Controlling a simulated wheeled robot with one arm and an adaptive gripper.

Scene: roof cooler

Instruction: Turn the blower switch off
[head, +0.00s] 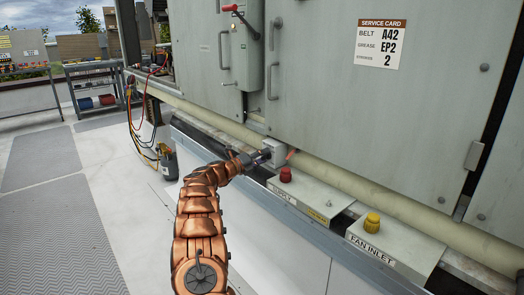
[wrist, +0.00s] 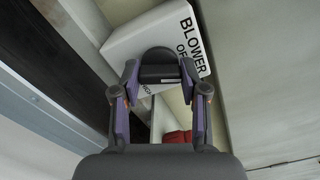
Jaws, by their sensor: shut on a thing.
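The blower switch box (wrist: 150,32) is pale, with the word BLOWER and a second word starting with OF on its face. The rest of that word is hidden by a finger. In the head view the box (head: 274,150) sits low on the cabinet front. The switch (wrist: 159,58) is a dark, rounded handle on the box. My gripper (wrist: 160,75) is shut on this handle, with one finger on each side. In the head view my gripper (head: 262,158) touches the box area from the left, and the handle is too small to make out.
A red knob (head: 286,174) on a sloped panel is just right of my gripper. A yellow knob (head: 372,222) stands on the FAN INLET panel (head: 405,250). A pale pipe (head: 340,178) runs along the cabinet's bottom. A lever (head: 245,20) is above. The floor at left is open.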

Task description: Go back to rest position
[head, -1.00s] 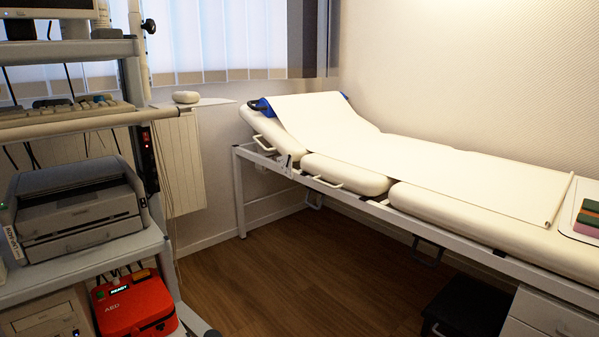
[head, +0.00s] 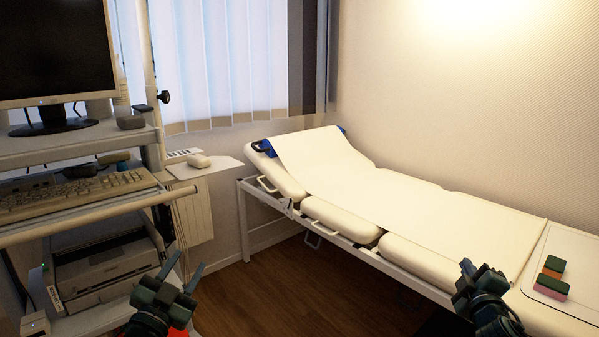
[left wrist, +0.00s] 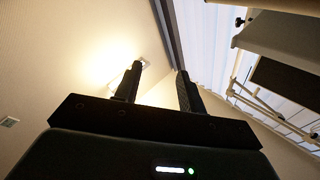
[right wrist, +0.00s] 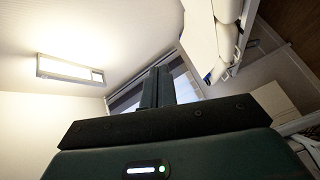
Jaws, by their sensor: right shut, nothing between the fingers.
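My left gripper (head: 183,270) is raised at the bottom of the head view, left of centre, in front of the equipment cart. Its two fingers (left wrist: 158,84) stand apart with nothing between them in the left wrist view. My right gripper (head: 467,266) is raised at the lower right, in front of the examination couch's side as seen from the head. Its fingers (right wrist: 157,88) are together and hold nothing in the right wrist view. Both grippers point upward, and their forearms run out of the bottom of the head view.
The cart at left carries a monitor (head: 58,50), a keyboard (head: 75,193) and a printer (head: 105,266). The white couch (head: 320,214) runs along the right wall.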

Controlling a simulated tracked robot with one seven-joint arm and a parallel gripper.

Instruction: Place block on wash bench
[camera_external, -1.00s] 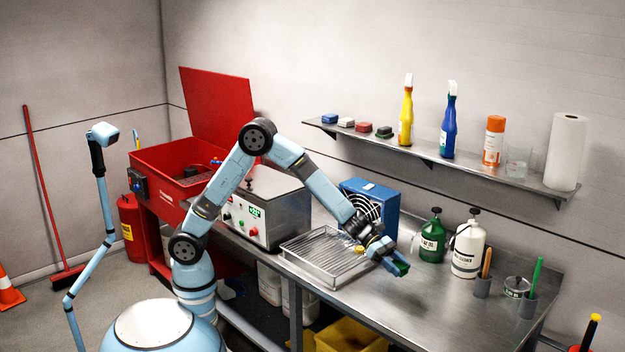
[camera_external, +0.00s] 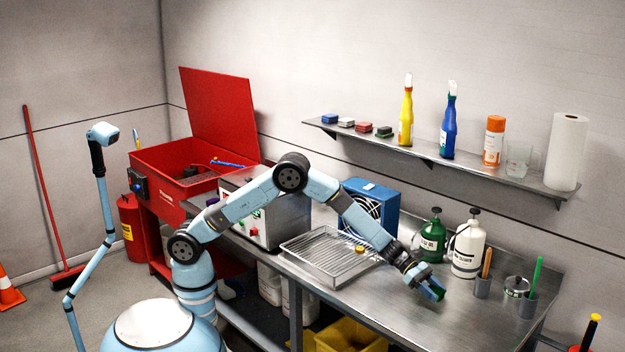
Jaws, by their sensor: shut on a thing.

=== Work to be completed ===
Look for the word "Instruction" in every line of the listing and copy the lines that have it.

=== Correct result ===
Instruction: Turn the blower switch off
Instruction: Place block on wash bench

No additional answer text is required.